Using the Sparsity Advisor in Oracle OLAP 10gR2
April 4th, 2006 by Mark Rittman
I
mentioned yesterday that I was looking to update the partitioning and sparsity handling sections of my Oracle OLAP Best Practices paper, prior to
running it again at Collaborate’06. Yesterday I covered off partitioning in a
lot more detail, and today I’m going to look at the new
Sparsity Advisor that
comes with Oracle Database 10g Release 2.
In the version of the
OLAP Best Practices paper I delivered at the Desktop
Conference 2006, I walked through an example where I calculated the sparsity of
a cube based on the data in the fact table. To perform this calculation, I first
of all worked out the product of all the lowest level members in each of the
five dimensions:
39 customers x 22 products x 2 channels x 10 promotions x 2929 days =
50,260,640 potential cell combinations per measure
Then, I ran a select statement against the fact table, to see how many of
these actual combinations (referred to as "tuples") actually existed in the source
data:
SQL> SELECT count(distinct(to_char(custid)||
2 to_char(prodid)||
3 to_char(channelid)||
4 to_char(orderdate)||
5 to_char(promoid)) distinct_cells
6 FROM gs_sales
7 /
DISTINCT_CELLS
--------------
11401
Then, by dividing the actual combinations by the potential ones, you come up
with a figure for the sparsity of the cube:
11,401 actual / 50,261,640 potential * 100 = 0.02% sparse
which is a pretty sparse cube (30% is the general cut-off between sparse and
dense)
The only problem with this approach though is that we are only considering
the lowest level of the dimension. In reality, each dimension will have one or
more hierarchies which themselves have one or more levels, and the actual cube
density will be affected by how these levels rollup through their hierarchies.

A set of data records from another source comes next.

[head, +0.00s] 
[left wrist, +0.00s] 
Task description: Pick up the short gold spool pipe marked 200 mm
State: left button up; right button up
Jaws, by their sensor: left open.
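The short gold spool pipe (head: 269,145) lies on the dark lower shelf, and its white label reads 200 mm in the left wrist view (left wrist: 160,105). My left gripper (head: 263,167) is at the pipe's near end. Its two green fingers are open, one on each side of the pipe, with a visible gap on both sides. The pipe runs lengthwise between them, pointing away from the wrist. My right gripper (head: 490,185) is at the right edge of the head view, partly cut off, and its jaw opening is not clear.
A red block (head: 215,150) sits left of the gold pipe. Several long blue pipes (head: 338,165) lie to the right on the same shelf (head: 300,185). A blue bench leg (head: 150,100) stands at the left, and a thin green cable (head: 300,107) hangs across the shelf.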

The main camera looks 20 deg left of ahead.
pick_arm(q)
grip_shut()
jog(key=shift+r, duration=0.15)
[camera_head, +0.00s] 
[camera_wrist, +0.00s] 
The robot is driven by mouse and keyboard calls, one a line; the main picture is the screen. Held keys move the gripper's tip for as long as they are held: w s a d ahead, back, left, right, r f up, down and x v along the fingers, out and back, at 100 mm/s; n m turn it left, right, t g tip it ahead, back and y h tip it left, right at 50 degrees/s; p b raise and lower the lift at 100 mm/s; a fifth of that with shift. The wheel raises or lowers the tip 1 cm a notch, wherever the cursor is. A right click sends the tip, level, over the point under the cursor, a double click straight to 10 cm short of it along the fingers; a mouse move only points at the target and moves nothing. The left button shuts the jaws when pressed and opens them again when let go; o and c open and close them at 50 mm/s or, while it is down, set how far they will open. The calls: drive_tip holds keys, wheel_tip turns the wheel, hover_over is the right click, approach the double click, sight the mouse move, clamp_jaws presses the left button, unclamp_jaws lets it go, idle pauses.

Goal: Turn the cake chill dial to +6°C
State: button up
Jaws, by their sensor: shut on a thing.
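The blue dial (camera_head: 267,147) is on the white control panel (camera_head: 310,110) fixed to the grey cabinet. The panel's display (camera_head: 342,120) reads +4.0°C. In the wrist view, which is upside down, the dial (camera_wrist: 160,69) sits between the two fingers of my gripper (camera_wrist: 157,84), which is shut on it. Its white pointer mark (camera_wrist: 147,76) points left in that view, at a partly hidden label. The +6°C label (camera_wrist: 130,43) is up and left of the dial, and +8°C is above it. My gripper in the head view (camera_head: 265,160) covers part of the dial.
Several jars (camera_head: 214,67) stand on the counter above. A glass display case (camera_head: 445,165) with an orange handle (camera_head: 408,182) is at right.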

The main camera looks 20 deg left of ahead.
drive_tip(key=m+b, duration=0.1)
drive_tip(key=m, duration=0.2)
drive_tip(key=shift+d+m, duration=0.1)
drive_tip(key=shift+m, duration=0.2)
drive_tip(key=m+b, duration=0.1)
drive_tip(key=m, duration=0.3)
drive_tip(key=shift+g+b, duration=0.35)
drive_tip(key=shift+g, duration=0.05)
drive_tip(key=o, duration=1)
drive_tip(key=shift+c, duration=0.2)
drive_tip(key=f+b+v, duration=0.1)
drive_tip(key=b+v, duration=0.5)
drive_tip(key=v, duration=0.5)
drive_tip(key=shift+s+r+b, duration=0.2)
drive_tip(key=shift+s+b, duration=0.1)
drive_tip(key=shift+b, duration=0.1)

You could of course calculate this manually but it’s very, very difficult and
most people just work off of the rough figure I’ve used above.
At the end of the day though, the correct figure can be calculated, it’s just
quite tricky, and using this you should be able to automatically define whether
dimensions are sparse or not, and also make a call about the order in which they
should be listed, and funny enough a feature that does this is exactly what
Oracle have provided in the lastest version of Oracle OLAP.
This feature is called the Sparsity Advisor and it takes the form of a number
of subprograms within the DBMS_AW package. Going forward, my understanding is
that this new functionality will be incorporated into Analytic Workspace
Manager, I’ll speculate on how that might take form later on.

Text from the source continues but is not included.